Jaswant mum during Jinnah book launch
After creating a storm by his praise of Mohammad Ali Jinnah, senior Bharatiya Janata Party (BJP) leader Jaswant Singh Monday clammed up on the subject during the release of his book on the architect of Pakistan.delhi Updated: Aug 17, 2009 23:30 IST
After creating a storm by his praise of Mohammad Ali Jinnah, senior Bharatiya Janata Party (BJP) leader Jaswant Singh Monday clammed up on the subject during the release of his book on the architect of Pakistan.
After a panel of seven speakers praised his book, 'Jinnah - India, Partition, Independence' at the launch function here, Jaswant Singh merely said - "Authors should not speak. They are supposed to be read."
"The books are available outside, please do buy and read it. Good night," was all Singh said to the audience as he smilingly walked away, leaving high and dry a battery of journalists waiting for three hours to note what more he had to say on the issue.
BJP president Rajnath Singh, who heard out all speakers with rapt attention, could not but help grin when the former external affairs minister avoided any further controversy by keeping his own counsel.
Among other things, Jaswant Singh's book contests the popular Indian view that Jinnah was the villain of the 1947 partition and maintains that he was a secular person who was against religion in politics.
Singh had said this during an interview with CNN-IBN channel and also blamed India's first prime minister Jawaharlal Nehru for the partition, creating a storm over the weekend ahead of the book's release.
The book received critical acclaim from the panelists - eminent writer Lord Meghnad Desai, veteran journalists Mark Tully, M.J. Akbar and B.G. Verghese from India and Hameed Haroon from Pakistan, besides renowned Hindi litterateur Naamvar Singh.

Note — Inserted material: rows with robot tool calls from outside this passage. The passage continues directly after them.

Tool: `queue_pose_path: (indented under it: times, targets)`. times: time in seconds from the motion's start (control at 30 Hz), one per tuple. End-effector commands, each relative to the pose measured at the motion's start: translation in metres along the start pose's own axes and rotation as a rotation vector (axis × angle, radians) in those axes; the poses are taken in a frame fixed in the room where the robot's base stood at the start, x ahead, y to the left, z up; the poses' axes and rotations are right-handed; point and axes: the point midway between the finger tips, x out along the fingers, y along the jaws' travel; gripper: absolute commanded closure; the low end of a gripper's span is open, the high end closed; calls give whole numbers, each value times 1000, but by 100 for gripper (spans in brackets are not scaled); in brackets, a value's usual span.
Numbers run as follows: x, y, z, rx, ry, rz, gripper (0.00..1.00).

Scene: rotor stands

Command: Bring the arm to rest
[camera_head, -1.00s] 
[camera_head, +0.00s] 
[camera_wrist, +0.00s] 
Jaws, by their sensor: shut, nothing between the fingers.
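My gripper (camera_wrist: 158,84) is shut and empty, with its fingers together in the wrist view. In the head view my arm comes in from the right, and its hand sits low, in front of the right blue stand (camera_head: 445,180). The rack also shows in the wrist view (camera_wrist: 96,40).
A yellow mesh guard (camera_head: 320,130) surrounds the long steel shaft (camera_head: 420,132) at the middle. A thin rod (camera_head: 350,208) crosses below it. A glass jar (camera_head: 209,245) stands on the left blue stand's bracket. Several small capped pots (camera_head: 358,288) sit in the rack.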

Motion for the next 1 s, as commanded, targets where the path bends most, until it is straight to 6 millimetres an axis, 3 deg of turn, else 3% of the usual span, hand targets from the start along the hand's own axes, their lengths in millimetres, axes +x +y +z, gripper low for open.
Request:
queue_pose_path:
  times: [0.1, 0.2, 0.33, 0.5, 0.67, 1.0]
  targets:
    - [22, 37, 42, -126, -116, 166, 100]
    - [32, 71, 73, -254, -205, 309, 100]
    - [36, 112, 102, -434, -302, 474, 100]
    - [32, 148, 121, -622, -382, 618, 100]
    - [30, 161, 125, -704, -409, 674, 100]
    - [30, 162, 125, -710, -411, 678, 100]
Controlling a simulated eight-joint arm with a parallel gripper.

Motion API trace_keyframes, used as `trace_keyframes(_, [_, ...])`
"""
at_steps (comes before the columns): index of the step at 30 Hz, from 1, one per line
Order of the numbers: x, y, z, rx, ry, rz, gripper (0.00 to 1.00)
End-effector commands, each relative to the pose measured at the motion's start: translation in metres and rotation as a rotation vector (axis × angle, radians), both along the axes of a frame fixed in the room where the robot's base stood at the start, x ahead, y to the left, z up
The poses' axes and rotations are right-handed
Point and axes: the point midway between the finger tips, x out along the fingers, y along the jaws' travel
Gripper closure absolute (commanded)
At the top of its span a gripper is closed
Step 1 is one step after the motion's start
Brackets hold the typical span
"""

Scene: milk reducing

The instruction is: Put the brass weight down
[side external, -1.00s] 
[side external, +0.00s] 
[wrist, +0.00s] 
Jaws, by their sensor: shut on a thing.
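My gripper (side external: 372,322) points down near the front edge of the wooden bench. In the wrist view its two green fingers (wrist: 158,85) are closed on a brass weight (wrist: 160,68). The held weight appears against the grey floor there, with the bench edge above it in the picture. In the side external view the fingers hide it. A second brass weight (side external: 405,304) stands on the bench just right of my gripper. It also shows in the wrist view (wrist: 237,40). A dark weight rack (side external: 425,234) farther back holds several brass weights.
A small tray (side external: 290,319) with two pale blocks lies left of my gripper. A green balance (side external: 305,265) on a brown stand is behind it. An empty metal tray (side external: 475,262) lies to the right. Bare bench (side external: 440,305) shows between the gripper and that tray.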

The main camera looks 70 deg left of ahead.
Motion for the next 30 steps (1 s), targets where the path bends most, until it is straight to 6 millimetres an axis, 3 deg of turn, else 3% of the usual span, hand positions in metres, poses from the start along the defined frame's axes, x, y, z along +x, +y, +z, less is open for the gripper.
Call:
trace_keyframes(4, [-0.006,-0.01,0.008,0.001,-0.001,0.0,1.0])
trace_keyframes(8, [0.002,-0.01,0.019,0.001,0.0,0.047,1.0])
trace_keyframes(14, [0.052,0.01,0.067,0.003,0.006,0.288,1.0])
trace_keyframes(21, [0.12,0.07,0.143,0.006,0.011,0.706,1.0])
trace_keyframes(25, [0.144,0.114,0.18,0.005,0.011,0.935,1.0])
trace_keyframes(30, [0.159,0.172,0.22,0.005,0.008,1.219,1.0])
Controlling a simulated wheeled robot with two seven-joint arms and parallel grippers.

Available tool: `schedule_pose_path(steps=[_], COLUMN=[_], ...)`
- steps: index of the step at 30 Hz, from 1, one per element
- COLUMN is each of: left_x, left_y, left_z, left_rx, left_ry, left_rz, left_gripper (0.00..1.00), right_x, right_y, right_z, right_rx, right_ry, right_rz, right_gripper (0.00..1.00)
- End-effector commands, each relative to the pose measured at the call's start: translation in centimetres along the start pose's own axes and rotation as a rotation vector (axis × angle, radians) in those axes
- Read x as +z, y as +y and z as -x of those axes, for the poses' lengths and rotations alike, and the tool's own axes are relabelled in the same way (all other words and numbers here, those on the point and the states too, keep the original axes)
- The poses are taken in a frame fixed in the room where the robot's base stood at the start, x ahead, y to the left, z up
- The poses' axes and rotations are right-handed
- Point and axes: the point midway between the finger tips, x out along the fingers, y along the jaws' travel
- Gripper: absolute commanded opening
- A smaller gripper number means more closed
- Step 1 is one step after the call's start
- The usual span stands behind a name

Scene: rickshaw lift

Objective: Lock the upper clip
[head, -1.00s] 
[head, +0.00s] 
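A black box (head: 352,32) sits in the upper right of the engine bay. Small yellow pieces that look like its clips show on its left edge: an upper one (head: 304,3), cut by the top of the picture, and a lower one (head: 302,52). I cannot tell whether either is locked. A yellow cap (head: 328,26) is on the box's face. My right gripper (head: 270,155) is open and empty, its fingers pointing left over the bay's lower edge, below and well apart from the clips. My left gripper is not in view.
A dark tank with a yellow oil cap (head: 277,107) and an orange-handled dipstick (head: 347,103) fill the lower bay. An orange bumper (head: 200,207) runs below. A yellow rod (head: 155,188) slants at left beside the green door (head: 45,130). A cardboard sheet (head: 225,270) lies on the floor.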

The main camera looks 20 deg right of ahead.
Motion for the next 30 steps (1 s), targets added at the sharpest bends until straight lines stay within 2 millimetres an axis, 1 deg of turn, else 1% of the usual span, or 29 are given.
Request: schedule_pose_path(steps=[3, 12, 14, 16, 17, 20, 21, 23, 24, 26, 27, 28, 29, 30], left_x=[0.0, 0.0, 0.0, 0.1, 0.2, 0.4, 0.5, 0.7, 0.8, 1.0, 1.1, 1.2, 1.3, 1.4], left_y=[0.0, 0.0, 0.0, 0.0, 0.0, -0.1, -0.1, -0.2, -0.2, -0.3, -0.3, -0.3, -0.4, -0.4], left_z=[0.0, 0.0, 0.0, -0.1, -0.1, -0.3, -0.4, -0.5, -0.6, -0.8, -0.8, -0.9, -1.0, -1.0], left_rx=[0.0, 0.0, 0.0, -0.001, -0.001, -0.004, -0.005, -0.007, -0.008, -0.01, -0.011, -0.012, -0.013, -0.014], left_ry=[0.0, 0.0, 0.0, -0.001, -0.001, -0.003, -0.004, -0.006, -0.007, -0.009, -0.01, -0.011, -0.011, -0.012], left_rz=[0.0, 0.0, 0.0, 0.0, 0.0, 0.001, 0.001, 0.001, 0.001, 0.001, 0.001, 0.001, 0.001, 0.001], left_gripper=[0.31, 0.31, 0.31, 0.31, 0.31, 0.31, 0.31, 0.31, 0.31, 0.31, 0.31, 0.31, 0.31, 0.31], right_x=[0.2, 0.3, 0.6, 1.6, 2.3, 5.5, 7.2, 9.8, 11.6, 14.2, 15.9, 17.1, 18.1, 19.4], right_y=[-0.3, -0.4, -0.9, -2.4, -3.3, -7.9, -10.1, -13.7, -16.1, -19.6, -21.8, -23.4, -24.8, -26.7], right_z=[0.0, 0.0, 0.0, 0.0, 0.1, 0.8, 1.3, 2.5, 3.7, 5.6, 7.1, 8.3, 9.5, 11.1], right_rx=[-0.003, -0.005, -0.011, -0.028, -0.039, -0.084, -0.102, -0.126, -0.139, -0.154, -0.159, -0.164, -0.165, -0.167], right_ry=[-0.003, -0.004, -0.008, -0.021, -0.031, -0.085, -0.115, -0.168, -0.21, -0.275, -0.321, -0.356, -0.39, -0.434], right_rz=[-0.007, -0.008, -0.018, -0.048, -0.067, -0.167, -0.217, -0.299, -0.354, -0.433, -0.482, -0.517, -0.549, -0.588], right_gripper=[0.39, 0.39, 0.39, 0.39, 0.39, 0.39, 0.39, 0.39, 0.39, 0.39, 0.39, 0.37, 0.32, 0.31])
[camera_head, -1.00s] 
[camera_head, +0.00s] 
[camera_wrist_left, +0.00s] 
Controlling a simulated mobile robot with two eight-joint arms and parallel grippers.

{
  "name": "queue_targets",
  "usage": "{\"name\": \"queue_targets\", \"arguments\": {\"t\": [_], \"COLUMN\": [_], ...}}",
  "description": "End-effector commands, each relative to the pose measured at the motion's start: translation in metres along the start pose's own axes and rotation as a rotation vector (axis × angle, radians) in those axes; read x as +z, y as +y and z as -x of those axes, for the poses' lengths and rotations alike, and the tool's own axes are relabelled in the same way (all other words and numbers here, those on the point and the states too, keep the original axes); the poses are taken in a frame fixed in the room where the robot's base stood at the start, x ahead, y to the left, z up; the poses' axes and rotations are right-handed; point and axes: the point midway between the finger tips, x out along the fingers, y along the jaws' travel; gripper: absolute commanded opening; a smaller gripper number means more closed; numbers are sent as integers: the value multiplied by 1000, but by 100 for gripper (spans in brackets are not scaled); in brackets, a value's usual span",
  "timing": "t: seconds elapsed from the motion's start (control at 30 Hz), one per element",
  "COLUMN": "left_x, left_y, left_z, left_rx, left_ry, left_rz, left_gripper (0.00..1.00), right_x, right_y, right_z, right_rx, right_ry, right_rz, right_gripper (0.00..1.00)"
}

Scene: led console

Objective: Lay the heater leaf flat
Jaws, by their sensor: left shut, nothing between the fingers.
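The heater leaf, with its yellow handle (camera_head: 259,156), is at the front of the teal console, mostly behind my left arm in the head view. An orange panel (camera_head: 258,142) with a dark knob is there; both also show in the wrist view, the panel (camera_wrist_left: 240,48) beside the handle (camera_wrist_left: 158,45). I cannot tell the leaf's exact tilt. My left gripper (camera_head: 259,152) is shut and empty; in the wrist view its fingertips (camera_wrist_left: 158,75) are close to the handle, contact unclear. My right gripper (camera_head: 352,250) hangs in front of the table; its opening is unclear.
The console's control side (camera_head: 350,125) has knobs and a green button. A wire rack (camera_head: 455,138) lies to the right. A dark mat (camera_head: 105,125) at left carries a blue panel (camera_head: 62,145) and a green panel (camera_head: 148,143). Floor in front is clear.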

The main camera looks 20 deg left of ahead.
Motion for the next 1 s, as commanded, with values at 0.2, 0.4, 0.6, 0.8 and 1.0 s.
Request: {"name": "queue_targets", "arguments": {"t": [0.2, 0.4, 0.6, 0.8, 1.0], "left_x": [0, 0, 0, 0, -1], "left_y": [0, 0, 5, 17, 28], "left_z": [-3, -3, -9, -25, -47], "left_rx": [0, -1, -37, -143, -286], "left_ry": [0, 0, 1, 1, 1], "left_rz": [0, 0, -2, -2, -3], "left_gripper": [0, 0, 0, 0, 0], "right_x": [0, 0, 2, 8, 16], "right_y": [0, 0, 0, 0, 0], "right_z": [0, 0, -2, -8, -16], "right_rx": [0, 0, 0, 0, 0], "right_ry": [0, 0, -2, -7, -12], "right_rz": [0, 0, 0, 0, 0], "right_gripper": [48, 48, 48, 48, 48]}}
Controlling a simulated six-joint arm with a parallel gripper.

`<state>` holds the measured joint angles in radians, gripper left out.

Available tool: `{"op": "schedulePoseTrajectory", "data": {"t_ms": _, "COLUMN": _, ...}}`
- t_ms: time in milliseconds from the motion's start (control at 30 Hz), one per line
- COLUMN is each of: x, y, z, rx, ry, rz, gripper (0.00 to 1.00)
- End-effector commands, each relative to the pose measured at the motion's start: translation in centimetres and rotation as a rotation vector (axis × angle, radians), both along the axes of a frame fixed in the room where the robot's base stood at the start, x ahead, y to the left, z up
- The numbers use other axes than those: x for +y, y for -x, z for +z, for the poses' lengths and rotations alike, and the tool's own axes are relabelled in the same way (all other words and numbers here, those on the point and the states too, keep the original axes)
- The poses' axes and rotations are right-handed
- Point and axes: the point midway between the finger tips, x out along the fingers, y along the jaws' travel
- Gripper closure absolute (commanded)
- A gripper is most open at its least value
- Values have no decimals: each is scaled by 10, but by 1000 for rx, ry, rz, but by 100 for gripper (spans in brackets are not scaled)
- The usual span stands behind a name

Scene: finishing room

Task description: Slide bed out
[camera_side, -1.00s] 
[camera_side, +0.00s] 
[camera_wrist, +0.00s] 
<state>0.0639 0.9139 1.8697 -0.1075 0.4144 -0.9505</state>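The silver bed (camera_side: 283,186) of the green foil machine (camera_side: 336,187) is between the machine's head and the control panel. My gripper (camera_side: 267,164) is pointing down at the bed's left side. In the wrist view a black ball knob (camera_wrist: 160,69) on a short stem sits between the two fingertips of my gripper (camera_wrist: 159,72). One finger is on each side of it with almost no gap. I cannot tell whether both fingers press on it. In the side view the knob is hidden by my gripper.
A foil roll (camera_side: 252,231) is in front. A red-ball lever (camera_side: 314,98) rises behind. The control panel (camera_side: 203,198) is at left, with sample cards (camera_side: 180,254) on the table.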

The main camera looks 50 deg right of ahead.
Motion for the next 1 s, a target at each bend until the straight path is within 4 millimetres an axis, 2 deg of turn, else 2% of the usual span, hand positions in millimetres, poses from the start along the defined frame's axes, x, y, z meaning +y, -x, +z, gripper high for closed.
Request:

The book has also been translated in Hindi and the Urdu edition is expected to hit the stands later this month. It has been published by Rupa & Co in English and Rajpal & Sons in Hindi.
Jaswant Singh sparked off a controversy when he told Karan Thapar in "Devil's Advocate", which was aired on CNN-IBN Sunday and Monday, that: "Nehru believed in a highly centralized polity. That's what he wanted India to be. Jinnah wanted a federal polity. That even Gandhi accepted. Nehru didn't. Consistently, he stood in the way of a federal India until 1947 when it became a partitioned India."
He said: "I think we have misunderstood him (Jinnah) because we needed to create a demon... We needed a demon because in the 20th century the most telling event in the subcontinent was the partition of the country."
His praise for Jinnah also comes ahead of the BJP's three-day 'Chintan Baithak' (brainstorming session) to begin in Shimla Aug 19.
The BJP has been maintaining that it has not changed its resolution on Jinnah, which was adopted in 2005 against the backdrop of senior leader L.K. Advani's visit to Pakistan and his comments appreciating Jinnah.
Advani's remarks had also caused an embarrassment to the BJP, that is seen to be pursuing right wing politics.